In the event that the Substitute Option would be exercisable for more than
19.9% of the shares of Substitute Common Stock outstanding prior to exercise
but for this clause (e), the issuer of the Substitute Option (the "Substitute
Option Issuer") shall make a cash payment to Holder equal to the excess of (i)
the value of the Substitute Option without giving effect to the limitation in
this clause (e) over (ii) the value of the Substitute Option after giving
effect to the limitation in this clause (e).

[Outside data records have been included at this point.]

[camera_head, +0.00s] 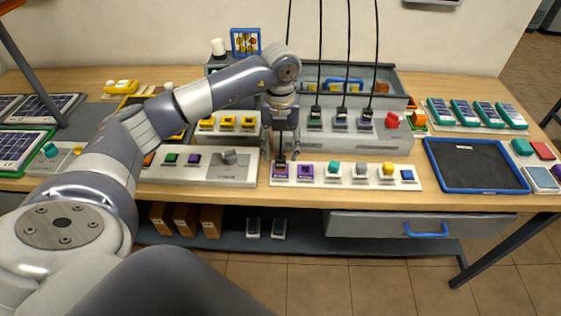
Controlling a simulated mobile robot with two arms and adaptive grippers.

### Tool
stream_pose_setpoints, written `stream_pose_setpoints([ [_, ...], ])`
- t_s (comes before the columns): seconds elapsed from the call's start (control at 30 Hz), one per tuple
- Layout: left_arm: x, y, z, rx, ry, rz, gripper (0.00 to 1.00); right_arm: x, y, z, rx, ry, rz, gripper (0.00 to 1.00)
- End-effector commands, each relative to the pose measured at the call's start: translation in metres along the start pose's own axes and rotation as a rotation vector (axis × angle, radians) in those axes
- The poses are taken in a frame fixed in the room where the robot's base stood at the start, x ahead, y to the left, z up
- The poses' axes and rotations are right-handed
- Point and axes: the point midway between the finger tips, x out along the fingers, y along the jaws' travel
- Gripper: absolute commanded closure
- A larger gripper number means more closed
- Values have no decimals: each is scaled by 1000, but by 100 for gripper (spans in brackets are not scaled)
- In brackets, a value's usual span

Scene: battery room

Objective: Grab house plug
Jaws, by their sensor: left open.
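My left gripper (281,154) is open and points down over the left end of a white board (344,182). A black cable comes down from above behind my arm, in line with this plug. I cannot read which mark each plug bears. My right gripper is not in view.
Coloured blocks, such as a purple one (305,171) and a yellow one (388,169), sit on the white board. A grey panel with a knob (229,157) lies left of it. A blue-rimmed dark tray (475,165) lies to the right. Hanging cables limit room above.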

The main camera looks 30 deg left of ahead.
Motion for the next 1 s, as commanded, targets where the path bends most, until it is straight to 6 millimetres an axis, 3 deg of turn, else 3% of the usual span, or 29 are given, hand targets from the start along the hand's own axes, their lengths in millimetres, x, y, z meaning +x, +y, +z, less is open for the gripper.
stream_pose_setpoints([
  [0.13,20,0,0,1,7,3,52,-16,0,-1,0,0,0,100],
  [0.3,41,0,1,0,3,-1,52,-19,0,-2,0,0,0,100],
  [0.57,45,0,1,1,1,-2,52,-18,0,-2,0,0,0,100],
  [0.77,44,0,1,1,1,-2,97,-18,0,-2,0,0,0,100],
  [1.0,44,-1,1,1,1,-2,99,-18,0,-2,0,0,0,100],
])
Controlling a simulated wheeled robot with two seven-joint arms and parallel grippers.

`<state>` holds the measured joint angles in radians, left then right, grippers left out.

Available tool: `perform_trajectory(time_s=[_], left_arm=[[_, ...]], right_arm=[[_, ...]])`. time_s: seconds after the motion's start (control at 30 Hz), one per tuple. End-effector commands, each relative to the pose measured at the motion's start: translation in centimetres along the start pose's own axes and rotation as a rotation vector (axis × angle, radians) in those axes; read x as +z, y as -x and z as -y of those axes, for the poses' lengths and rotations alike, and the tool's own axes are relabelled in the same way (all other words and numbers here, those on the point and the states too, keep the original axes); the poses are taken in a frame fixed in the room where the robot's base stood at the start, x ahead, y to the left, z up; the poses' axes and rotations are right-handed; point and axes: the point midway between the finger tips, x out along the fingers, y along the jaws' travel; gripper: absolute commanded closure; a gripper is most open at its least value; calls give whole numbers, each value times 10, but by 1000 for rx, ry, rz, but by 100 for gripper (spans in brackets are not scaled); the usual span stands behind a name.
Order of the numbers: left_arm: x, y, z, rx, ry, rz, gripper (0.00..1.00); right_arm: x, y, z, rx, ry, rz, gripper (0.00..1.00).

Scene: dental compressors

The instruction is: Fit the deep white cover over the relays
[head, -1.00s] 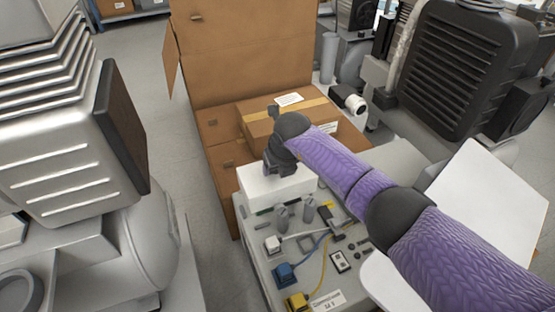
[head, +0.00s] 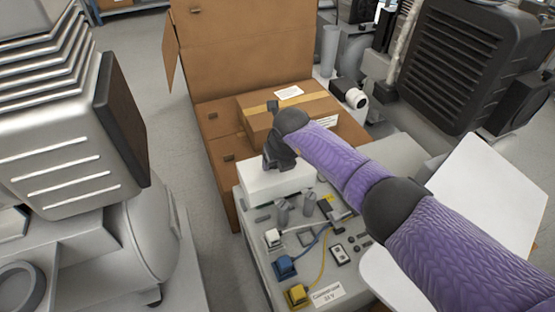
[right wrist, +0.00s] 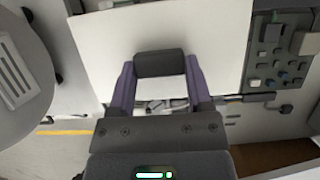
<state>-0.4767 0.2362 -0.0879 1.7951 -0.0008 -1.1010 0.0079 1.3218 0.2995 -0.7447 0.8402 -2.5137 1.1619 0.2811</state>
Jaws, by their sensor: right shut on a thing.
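The deep white cover (head: 276,183) is a box shape at the back left end of the grey control panel (head: 262,238). My right gripper (head: 279,161) is over its top and shut on it. In the right wrist view, the purple fingers of my right gripper (right wrist: 160,80) stand on either side of a dark block, with a broad white face (right wrist: 155,30) behind. The relays are not visible; the cover hides that part of the panel. I cannot tell whether the cover is fully seated. My left gripper is not in view.
Two grey cylinders (head: 283,213) stand close in front of the cover. Blue (head: 285,266) and yellow (head: 298,294) connectors with cables are nearer on the panel. A cardboard box (head: 292,108) lies behind. A grey compressor (head: 62,150) stands at left.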

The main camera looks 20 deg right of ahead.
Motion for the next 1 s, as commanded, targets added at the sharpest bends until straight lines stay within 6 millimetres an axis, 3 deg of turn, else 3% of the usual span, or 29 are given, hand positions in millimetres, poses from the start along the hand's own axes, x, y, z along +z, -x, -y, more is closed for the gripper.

This difference in value shall be
determined by a nationally recognized investment banking firm selected by the
Holder or the Owner, as the case may be, and reasonably acceptable to the
Acquiring Corporation.

          (f) Issuer shall not enter into any transaction described in
subsection (a) of this Section 8 unless the Acquiring Corporation and any
person that controls the Acquiring Corporation assume in writing all the
obligations of Issuer hereunder.

     9. (a) At the request of the holder of the Substitute Option (the
"Substitute Option Holder"), the issuer of the Substitute Option (the
"Substitute Option Issuer") shall repurchase the Substitute Option from the
Substitute Option Holder at a price (the "Substitute Option Repurchase Price")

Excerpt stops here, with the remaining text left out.